Start

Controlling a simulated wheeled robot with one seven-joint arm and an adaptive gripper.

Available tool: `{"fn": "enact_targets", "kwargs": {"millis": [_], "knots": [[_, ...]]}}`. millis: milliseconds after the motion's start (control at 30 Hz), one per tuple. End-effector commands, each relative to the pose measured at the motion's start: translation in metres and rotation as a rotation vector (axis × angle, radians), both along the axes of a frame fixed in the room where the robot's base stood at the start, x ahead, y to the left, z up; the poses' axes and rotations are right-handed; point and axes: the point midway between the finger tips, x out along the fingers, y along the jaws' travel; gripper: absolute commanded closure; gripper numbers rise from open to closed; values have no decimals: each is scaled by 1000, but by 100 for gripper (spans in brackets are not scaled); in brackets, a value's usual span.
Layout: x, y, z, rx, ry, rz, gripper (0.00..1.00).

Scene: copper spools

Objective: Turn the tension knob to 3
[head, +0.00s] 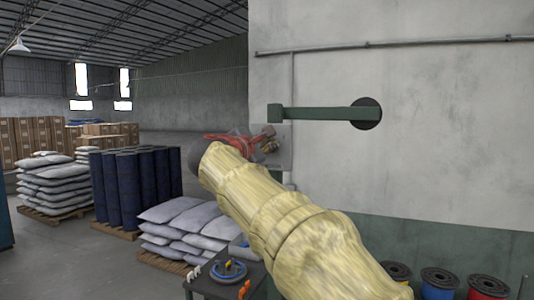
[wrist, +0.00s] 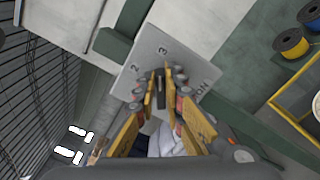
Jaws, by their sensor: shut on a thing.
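The tension knob (wrist: 161,83) shows in the wrist view as a small dark bar between my fingertips, on a light grey plate (wrist: 150,43). The plate carries the numbers 2 and 3 and the letters "ON". The bar's upper end lies just below the 3 in the picture, with the 2 to its left; the fingers cover part of the dial and any pointer mark is unclear. My gripper (wrist: 161,88) is shut on the knob. In the head view my gripper (head: 268,142) is at the plate (head: 286,156), and my arm hides much around it.
A green bar (head: 320,113) runs from the wall above the plate. A dark cart (head: 213,290) with a blue ring stands below. Coloured spools (head: 440,279) stand at lower right. Stacked sacks (head: 185,226) and dark blue rolls (head: 130,190) stand at left; floor is free at far left.

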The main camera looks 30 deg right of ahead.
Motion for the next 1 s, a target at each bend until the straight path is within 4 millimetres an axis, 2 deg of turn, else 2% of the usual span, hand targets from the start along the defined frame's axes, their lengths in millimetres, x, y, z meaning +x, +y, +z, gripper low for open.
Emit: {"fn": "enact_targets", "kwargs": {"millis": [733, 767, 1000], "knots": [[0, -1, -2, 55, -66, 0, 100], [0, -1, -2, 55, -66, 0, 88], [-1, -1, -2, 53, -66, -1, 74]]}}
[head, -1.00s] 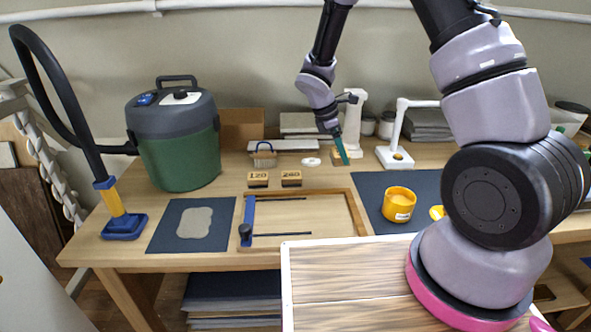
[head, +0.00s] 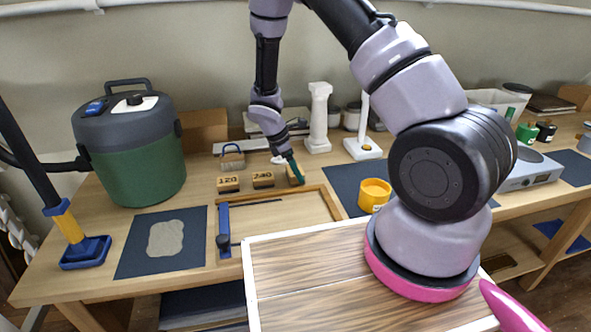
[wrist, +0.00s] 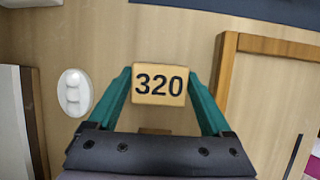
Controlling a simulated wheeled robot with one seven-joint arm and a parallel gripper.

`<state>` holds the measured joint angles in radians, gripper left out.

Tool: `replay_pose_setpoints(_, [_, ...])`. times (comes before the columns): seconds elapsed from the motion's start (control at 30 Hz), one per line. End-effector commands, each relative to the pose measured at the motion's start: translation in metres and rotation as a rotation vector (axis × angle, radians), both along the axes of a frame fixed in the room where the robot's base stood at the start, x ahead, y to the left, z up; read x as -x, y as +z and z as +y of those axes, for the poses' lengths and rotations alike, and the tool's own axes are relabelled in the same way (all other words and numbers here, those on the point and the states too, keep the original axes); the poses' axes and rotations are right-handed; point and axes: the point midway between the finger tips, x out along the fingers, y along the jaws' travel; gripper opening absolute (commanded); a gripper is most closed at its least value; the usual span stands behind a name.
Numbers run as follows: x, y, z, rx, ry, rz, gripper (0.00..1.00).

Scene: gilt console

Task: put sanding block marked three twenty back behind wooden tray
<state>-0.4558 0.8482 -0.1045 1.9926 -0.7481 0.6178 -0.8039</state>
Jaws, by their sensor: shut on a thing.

End

PROBLEM TO SOLVE: Using the listing above, list every line in which the string "Scene" occurs.

TASK ANSWER:
Scene: copper spools
Scene: gilt console

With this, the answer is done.